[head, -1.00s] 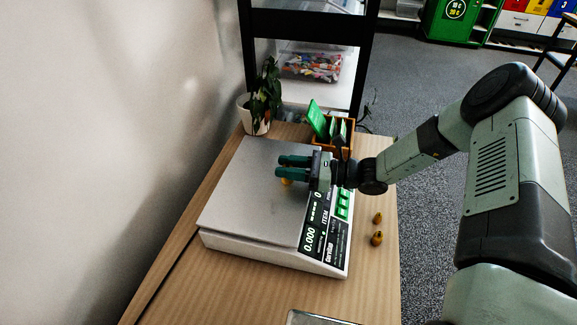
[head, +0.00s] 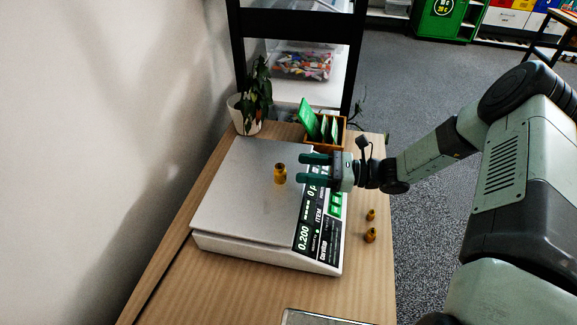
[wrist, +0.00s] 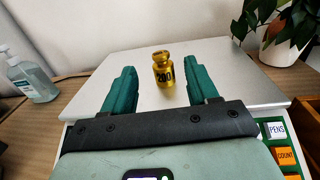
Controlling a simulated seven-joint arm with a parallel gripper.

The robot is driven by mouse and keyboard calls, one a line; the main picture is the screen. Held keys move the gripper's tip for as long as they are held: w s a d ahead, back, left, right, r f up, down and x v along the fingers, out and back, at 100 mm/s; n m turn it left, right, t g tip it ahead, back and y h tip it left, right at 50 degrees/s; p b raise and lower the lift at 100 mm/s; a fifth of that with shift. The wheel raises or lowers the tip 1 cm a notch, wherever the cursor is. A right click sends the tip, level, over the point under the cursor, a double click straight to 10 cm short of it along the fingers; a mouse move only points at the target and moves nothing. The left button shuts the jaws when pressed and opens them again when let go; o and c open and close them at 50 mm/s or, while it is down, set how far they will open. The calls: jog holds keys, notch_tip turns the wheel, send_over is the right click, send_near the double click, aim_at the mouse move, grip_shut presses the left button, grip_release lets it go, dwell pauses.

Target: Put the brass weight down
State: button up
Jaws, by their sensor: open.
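The brass weight (head: 280,174) stands upright on the metal pan of the scale (head: 235,215). In the wrist view the weight (wrist: 163,70) shows the marking 200 and stands beyond my fingertips, apart from them. My gripper (head: 303,171) is open and empty, just right of the weight over the pan. In the wrist view its two green fingers (wrist: 162,80) are spread wide. The scale's display (head: 304,238) reads 0.200.
Two smaller brass weights (head: 370,225) stand on the wooden table (head: 250,285) right of the scale. A wooden box with green cards (head: 325,130) and a potted plant (head: 248,115) stand at the back. A sanitizer bottle (wrist: 32,78) shows in the wrist view.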

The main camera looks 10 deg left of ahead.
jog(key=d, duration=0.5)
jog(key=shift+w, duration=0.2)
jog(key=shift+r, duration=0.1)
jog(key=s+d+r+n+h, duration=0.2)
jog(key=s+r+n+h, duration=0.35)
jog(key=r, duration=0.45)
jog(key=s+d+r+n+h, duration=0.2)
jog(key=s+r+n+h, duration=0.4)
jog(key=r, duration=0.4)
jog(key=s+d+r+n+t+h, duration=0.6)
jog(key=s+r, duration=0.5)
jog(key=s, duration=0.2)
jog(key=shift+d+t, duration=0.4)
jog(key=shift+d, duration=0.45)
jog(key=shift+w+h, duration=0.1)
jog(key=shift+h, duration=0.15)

-----

## [PROBLEM DESCRIPTION]
Using the material above, set down every line exactly, but skip the pictures.

## [CORRECT OUTPUT]
[head, -1.00s] 
[head, +0.00s] 
[wrist, +0.00s] 
Controlling a simulated seven-joint arm with a parallel gripper.

The robot is driven by mouse and keyboard calls, one a line; the main picture is the screen. Held keys move the gripper's tip for as long as they are held: w s a d ahead, back, left, right, r f up, down and x v along the fingers, out and back, at 100 mm/s; n m turn it left, right, t g tip it ahead, back and y h tip it left, right at 50 degrees/s; p b raise and lower the lift at 100 mm/s; a fifth of that with shift. The wheel raises or lowers the tip 1 cm a notch, wherever the cursor is. A right click sends the tip, level, over the point under the cursor, a double click straight to 10 cm short of it along the fingers; a mouse move only points at the target and moves nothing. The left button shuts the jaws when pressed and opens them again when let go; o and c open and close them at 50 mm/s or, while it is down, set how far they will open. The calls: jog holds keys, notch_tip turns the wheel, send_over is the right click, send_near the double click, aim_at the mouse move, grip_shut presses the left button, grip_release lets it go, dwell pauses.

Target: Put the brass weight down
State: button up
Jaws, by their sensor: open.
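The brass weight (head: 280,174) stands upright on the metal pan of the scale (head: 235,215). In the wrist view the weight (wrist: 163,70) shows the marking 200 and stands beyond my fingertips, apart from them. My gripper (head: 303,171) is open and empty, just right of the weight over the pan. In the wrist view its two green fingers (wrist: 162,80) are spread wide. The scale's display (head: 304,238) reads 0.200.
Two smaller brass weights (head: 370,225) stand on the wooden table (head: 250,285) right of the scale. A wooden box with green cards (head: 325,130) and a potted plant (head: 248,115) stand at the back. A sanitizer bottle (wrist: 32,78) shows in the wrist view.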

The main camera looks 10 deg left of ahead.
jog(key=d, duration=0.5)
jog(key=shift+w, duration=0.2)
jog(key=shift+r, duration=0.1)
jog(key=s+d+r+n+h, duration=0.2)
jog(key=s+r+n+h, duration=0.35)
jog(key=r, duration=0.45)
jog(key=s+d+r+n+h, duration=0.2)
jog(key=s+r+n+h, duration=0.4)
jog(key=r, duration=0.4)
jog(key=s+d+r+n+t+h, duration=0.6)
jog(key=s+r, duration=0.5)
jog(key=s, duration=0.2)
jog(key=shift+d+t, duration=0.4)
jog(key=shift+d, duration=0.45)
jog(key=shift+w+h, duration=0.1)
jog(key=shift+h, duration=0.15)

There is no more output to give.